Ita O'Brien, who is an intimacy co-ordinator working to provide safe spaces in the arts, shared her best advice with Woman's Hour:

“Every time that you feel you’re being undermined, put down or belittled, have the courage to say so and just to keep speaking up. Keep saying 'no', actually this isn’t fair, this isn’t suitable. Keep demanding recognition and equality.

“Also make sure that women’s stories are told. Women’s stories are human stories. We don’t say a production written by a man and directed by a man about men is a man’s story… it’s just a story. We need to shift. It needs to become the norm that women’s experiences in the world and women’s issues just are part of what is out there, particularly in our storytelling.

“I had quite an awakening when I did a workshop with a group of young women actors, all of whom had pretty much graduated from the top drama schools in the country. They went in as empowered women in their first year. But the plays they worked on throughout their training, unless they made the effort to have contemporary plays that were written in the last 20 years, had male protagonists, with male story lines. The women are constantly there to serve the man or in a relationship to the man instead of being the driving story. Men are getting embodied, practiced and empowered and it is reinforced that women are objectified.

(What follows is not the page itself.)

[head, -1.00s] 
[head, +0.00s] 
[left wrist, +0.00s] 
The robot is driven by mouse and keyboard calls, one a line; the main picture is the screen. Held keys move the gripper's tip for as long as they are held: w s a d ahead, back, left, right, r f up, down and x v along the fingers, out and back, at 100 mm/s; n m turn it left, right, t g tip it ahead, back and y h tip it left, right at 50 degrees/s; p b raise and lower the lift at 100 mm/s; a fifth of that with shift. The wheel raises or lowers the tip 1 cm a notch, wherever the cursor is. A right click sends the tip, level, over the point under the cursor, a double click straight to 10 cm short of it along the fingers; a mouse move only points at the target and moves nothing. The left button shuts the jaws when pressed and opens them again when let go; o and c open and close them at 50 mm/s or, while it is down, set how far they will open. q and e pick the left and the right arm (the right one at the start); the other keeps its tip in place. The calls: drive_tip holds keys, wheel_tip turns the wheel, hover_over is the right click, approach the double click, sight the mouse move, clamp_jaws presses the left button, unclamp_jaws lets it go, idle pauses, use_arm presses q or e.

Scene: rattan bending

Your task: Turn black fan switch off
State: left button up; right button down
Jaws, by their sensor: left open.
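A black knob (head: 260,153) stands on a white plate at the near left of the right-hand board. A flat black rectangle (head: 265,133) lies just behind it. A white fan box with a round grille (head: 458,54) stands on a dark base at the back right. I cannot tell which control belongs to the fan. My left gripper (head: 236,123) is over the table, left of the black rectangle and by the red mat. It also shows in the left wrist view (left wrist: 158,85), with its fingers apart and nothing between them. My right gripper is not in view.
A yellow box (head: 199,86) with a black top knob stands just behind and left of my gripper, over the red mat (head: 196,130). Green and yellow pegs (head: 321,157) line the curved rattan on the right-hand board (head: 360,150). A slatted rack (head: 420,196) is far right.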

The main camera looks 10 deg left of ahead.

“We’ve got to stay brave, we’ve got to stay bold, we’ve got to keep sharing our stories and telling the stories from a woman’s perspective with all of the issues that we have. For example, I’m a menopausal woman. I want more stories of the reality of that shift.”

4. Support one another

Actor Jemima Rooper discussed her experiences working in the arts and the pressure to take part in intimate scenes.

She told us: "My greatest tip for the next 10 years for us women is simply for us all to look after each other. Completely love and support each other because we rock!"

5. Learn how to say 'no'

Yomi Adegoke, Guardian columnist and author, also offered her best tip.

"It’s very cliché, but learn how to say 'no' and get comfortable with that. Not only because women can often think that maybe you don’t have the right to say 'no'. We feel like we have to be polite and we have to be accommodating. But also, know what’s right for you.

"I think that sometimes we feel because there’s such a lack of opportunities, it’s a real scare-city mindset that you always have to say 'yes' or feel like you have to say 'yes' to everything. There are certain opportunities I’ve said 'yes' to and I’m like, 'I’m not even sure I’m necessarily the right person for this opportunity'. Not in an imposter syndrome way, but just generally I’m like ‘I don’t know if it was for me’?

"So exercising: A) Saying 'no' to things that you feel that you don’t necessarily want to do or things that you feel you have to do, and B) Getting comfortable with the idea that you don’t have to do everything.

"Not everything is relevant to my journey or is beneficial to it."